Kavanaugh: I would refer you to what I said in the sealed or redacted portion about his relationship with the other two roommates, and I’m going to leave it at that … Senator, you were asking about college. I got into Yale Law School. That’s the number one law school in the country. I had no connections there. I got there by busting my tail in college.

Hirono: I feel insulted, as a Georgetown graduate … [laughter]

Kavanaugh: I’m sorry. It’s ranked number one, that doesn’t mean it’s number one. [laughter]And you know, in college – two things. A, I studied. I was in cross-campus library every night. And B, I played basketball for the junior varsity. I tried out for the varsity. The first day I arrived on campus, we had captain’s workouts. I played basketball every day, all throughout – and then as soon as the season was over, in late February, captain’s workouts started again. I was obsessed with being the best basketball player.

Hirono: So you were not a “sloppy drunk,” and so, your roommate was lying.

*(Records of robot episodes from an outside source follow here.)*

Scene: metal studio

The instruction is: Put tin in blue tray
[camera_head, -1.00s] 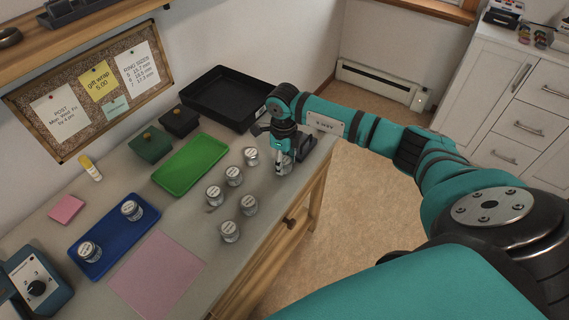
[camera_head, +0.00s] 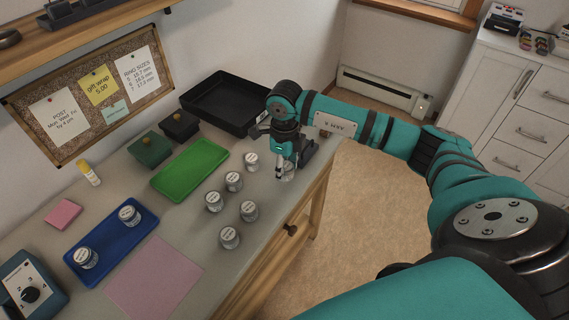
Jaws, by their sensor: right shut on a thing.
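The blue tray (camera_head: 108,242) lies on the left part of the bench with two tins in it, one at its far right end (camera_head: 130,215) and one at its near left end (camera_head: 85,258). Several more round, pale-lidded tins, such as this tin (camera_head: 234,181), stand on the bench right of the green tray. My right gripper (camera_head: 284,174) is at the bench's right side, shut on a tin (camera_head: 290,172) that its fingers partly hide. I cannot tell whether that tin touches the bench. My left gripper is out of view.
A green tray (camera_head: 190,168) lies mid-bench, with green (camera_head: 149,149) and black (camera_head: 180,125) boxes behind it. A black tray (camera_head: 222,100) is at the back. A pink sheet (camera_head: 155,279), pink pad (camera_head: 63,214) and glue-like bottle (camera_head: 90,173) lie around the blue tray.

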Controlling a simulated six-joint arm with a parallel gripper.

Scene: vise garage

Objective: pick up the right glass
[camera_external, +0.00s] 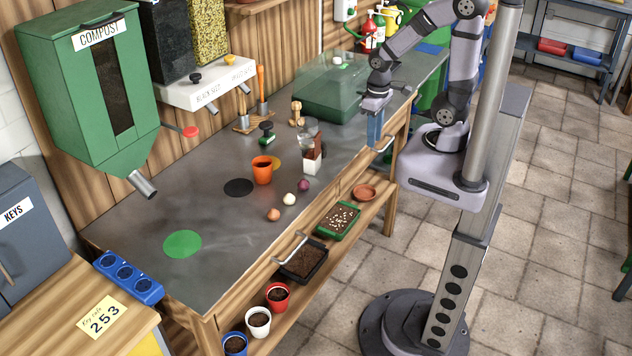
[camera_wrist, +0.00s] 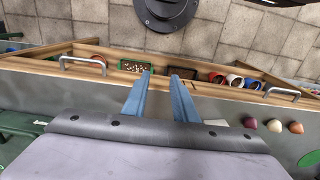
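Clear glassware (camera_external: 309,128) stands on the grey bench near its middle in the external view, with a brown filling and a white block-like part low at its front. It is too small to tell whether this is one glass or two close together. My gripper (camera_external: 374,130) is apart from it, to its right, with blue fingers pointing down near the bench's front edge. In the wrist view my gripper (camera_wrist: 160,78) is open, with an empty gap between the fingers. No glass is clear in the wrist view; a pale piece shows at the gripper's edge.
An orange pot (camera_external: 262,170) and several bulbs (camera_external: 290,199) stand left of the glassware. A transparent green-based box (camera_external: 335,92) is behind my gripper. Metal handles (camera_external: 290,248) stick out from the bench front, above a shelf with trays and pots. The bench's left part is mostly clear.

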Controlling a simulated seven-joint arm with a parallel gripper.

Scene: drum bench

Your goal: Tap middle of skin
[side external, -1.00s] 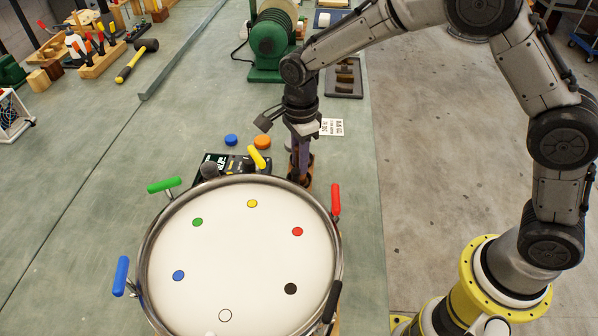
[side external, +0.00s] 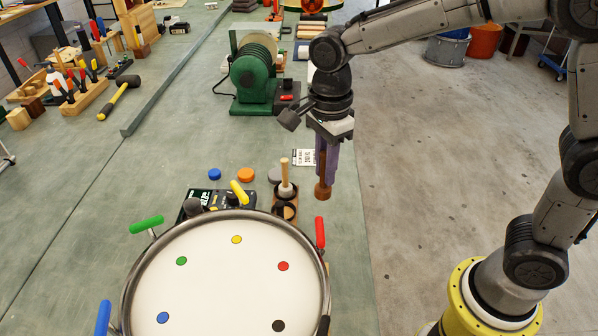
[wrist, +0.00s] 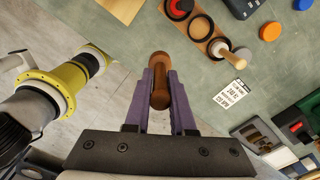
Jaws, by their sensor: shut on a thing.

Kavanaugh: I will refer you, again, to the redacted portion. I’ll say, look at my academic record, and I don’t usually to talk about myself this way, but … I worked very hard in college, in my studies, and I also played basketball, I did sports and I also did socialize.

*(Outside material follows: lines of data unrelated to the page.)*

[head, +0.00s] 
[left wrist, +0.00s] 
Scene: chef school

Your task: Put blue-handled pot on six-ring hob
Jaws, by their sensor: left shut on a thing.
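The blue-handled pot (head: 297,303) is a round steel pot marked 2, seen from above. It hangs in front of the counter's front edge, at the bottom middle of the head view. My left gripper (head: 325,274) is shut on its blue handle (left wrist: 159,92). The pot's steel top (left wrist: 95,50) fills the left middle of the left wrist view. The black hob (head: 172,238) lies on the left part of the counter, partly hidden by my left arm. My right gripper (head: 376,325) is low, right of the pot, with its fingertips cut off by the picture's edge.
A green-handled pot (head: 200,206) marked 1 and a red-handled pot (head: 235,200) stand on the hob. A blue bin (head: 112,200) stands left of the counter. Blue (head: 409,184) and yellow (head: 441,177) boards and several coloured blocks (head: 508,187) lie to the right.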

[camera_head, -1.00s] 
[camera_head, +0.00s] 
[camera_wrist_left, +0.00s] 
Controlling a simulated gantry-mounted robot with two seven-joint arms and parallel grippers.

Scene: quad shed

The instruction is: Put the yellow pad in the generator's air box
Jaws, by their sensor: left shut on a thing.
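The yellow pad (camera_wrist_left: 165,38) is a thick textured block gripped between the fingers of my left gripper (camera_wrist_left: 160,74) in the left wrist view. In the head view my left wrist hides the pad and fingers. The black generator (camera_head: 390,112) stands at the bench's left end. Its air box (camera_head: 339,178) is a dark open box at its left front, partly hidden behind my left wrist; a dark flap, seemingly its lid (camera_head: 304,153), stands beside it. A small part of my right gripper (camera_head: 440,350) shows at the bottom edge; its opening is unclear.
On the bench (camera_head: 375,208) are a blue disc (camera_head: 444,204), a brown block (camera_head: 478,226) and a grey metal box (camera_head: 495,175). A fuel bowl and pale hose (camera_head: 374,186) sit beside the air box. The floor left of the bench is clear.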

Hirono: I know that the chairman is going to stop me, but … I’d like to enter into the record four letters – one is dated Sept. 18, 2018, to you, from all of the Democrats on this committee. Another is a letter, dated Sept. 18, to Christopher Wray, the director of the FBI, and Don McGahn, council to the president, signed by all the Democrats on this committee. A Sept. 21 letter signed by [Senate Minority Leader] Chuck Schumer and [ranking Democrat on the Judiciary Committee]Dianne Feinstein to the president, and a Sept. 26 letter signed by all the Democrats on this committee, all requesting an FBI investigation because you did say all we have to do is ask.

And the implication being that if we ask, an investigation will happen and it certainly has not happened. Thank you, Mr. Chairman.